Stated task
Could you give the data below again, exactly and completely?

Collected data
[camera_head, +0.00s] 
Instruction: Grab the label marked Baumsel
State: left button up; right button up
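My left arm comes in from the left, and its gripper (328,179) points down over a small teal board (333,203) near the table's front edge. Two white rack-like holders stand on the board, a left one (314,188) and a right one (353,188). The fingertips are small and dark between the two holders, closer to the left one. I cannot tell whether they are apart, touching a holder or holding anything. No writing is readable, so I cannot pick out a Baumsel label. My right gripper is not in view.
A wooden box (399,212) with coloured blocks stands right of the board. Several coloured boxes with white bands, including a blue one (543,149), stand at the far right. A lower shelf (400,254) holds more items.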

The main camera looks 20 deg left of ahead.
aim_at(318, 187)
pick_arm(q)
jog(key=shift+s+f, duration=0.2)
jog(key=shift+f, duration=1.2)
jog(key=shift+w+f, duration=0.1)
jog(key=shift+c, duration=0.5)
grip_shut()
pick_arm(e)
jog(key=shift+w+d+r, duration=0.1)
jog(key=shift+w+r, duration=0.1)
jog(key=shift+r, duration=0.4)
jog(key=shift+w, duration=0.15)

Complete response
[camera_head, +0.00s] 
Instruction: Grab the label marked Baumsel
State: left button up; right button up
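My left arm comes in from the left, and its gripper (328,179) points down over a small teal board (333,203) near the table's front edge. Two white rack-like holders stand on the board, a left one (314,188) and a right one (353,188). The fingertips are small and dark between the two holders, closer to the left one. I cannot tell whether they are apart, touching a holder or holding anything. No writing is readable, so I cannot pick out a Baumsel label. My right gripper is not in view.
A wooden box (399,212) with coloured blocks stands right of the board. Several coloured boxes with white bands, including a blue one (543,149), stand at the far right. A lower shelf (400,254) holds more items.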

The main camera looks 20 deg left of ahead.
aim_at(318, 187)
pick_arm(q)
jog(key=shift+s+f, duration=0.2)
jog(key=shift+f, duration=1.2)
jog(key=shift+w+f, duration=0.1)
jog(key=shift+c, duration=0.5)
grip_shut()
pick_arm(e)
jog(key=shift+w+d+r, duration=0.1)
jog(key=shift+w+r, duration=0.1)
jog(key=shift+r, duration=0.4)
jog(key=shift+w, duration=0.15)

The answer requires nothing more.